In the last four years, Creighton has turned around. In 2007-08, seven of its nine schools were deemed "underperforming" or "failing to meet the standards" according to state test results. In 2011-12, eight of the nine schools were rated as "performing plus" on state tests, and one school was rated as "highly performing."

Evidence for this dramatic improvement can be found in student scores on the state reading test. The number of the district's students scoring proficient or advanced in reading increased by 22 percentage points from 2007 to 2012. This is more than double the growth experienced by the state as a whole during the same period, according to a report by WestEd, a respected non-profit that helps states and school districts to improve (Creighton Elementary School District: A Review of WestEd's Impact from 2007-2012).

What brought about this change?

The Ellis Center for Educational Excellence, a non-profit foundation based in Phoenix on whose advisory board I sit, decided in 2006 that it would focus its funding on improving public education through a district-wide strategy. Further, the foundation, led by Steve Mittenthal, made the difficult decision to concentrate its limited funds on one district over a five-year period. While many charitable foundations spread their funding over numerous recipients and limit the grants to a few years, the Ellis Center wanted to provide sufficient funding to make a difference and give the district sufficient time to institutionalize its new practices. Focus and steadfastness are hard tasks for foundations to achieve. Ellis is the exception.

Another key decision by the Ellis Center was to partner with WestEd. As a technical assistance group, WestEd was able to bring in expertise in assessment, staff development, and instructional practices that empowered Creighton to raise its performance.

None of this would have mattered, however, unless Creighton Superintendent Charlotte Boyle, the school board, teachers, and administrators were ready for change. Ellis made sure this was so when it held a competition for districts to receive the five-year grant.

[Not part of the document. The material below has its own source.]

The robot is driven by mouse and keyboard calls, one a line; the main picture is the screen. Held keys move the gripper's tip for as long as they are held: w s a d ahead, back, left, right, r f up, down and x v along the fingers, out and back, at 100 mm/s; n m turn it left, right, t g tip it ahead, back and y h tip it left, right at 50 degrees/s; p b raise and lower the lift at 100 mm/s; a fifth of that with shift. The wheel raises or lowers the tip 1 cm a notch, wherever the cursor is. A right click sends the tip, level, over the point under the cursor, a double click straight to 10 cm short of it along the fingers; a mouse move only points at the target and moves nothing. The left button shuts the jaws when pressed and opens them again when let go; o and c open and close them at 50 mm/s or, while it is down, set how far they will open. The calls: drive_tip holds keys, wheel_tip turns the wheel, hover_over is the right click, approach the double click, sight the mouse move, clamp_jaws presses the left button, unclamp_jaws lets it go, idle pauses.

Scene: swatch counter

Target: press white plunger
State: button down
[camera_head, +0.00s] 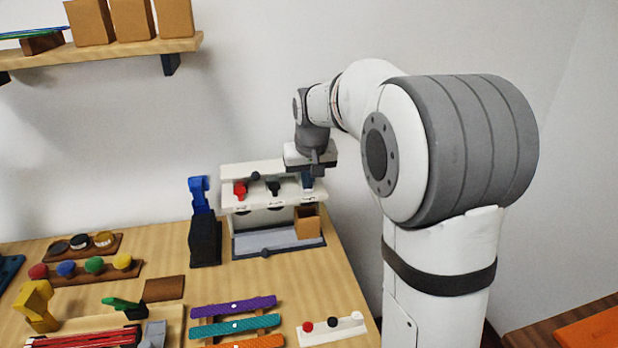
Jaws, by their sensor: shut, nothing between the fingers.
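My gripper (316,170) is shut and empty, pointing down over the right end of a white stand (268,216). Its fingertips are close to a dark blue piece (307,182) on the stand's top; I cannot tell if they touch. A red piece (240,190) and a black piece (273,186) are further left on the same top. A white strip (320,333) at the table's front right carries a red knob (307,326), a black knob (332,321) and a small whitish knob (357,316), which may be the white plunger. My gripper is far from that strip.
A blue-and-black upright device (205,240) stands left of the stand. A cardboard box (307,222) sits in the stand's tray. Purple (233,307) and teal (235,326) strips lie in front. Coloured knobs (94,265) fill the left. A shelf (110,52) hangs above.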

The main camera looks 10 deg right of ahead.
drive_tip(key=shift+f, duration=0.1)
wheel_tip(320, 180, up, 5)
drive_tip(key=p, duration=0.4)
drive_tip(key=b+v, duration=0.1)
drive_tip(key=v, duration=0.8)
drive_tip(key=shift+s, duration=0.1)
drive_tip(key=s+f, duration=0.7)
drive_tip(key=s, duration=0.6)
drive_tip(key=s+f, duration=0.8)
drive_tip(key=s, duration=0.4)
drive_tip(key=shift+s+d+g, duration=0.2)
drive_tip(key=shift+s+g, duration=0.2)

Creighton and WestEd used four major improvement strategies: 1) refining the curriculum and aligning staff training and student tests to that curriculum;2) improving instructional practices, including those for English language learners, who comprise a large share of the district's students; 3) developing and using tests during the school year, other than those used for accountability, to assess what students had learned; and 4) implementing a system of individualized instruction based on student needs. The district also sought to make these new practices part of ordinary schooling, since the Ellis funding would not be permanent.

All of this was hard work for the district. The Ellis funds gave the staff time and access to resources that they would not otherwise have had. It gave them "breathing room" to become better teachers and administrators.

The results offer hope that regular school districts can improve, even those with large numbers of students from low-income families or with low achievement. The lesson from the Ellis/Creighton/WestEd experience is that some extra funding committed over a substantial time can help challenged districts to improve.

There are other attempts to bring about improvement in poorly performing districts. The prime example is the Obama administration initiative focused on the lowest-performing 5 percent of schools. Many of those individual schools are receiving the same amount per year -- $1.5 million -- that Ellis is providing to the entire Creighton district. But the federal grants will last only three years and were provided so fast that some schools did not have sufficient time to plan for their use. The federal aid was also focused on particular schools, rather than on school districts. Because so many schools received aid, there is no guarantee of technical assistance of the quality that WestEd is providing to Creighton.

Time will tell whether the Obama administration's experiment will be successful. One can only hope so, since its purpose is noble and the need is obvious.

We do know today that the five-year, district-wide approach taken in Creighton has been successful. What we do not know is whether the new practices have been embedded sufficiently in the ordinary fabric of schooling in the district to endure.

Creighton offers hope that ordinary neighborhood schools can be improved. The answer is not a magic remedy; rather, it is hard work making teaching and learning better. That is the promise of American public education -- that all students will be well-educated -- not just those chosen by lottery for a charter school that may not turn out to be better than the regular neighborhood school.

Our job is to help regular schools, which educate the vast majority of American students, become better. Public education is for all, not for the selective few.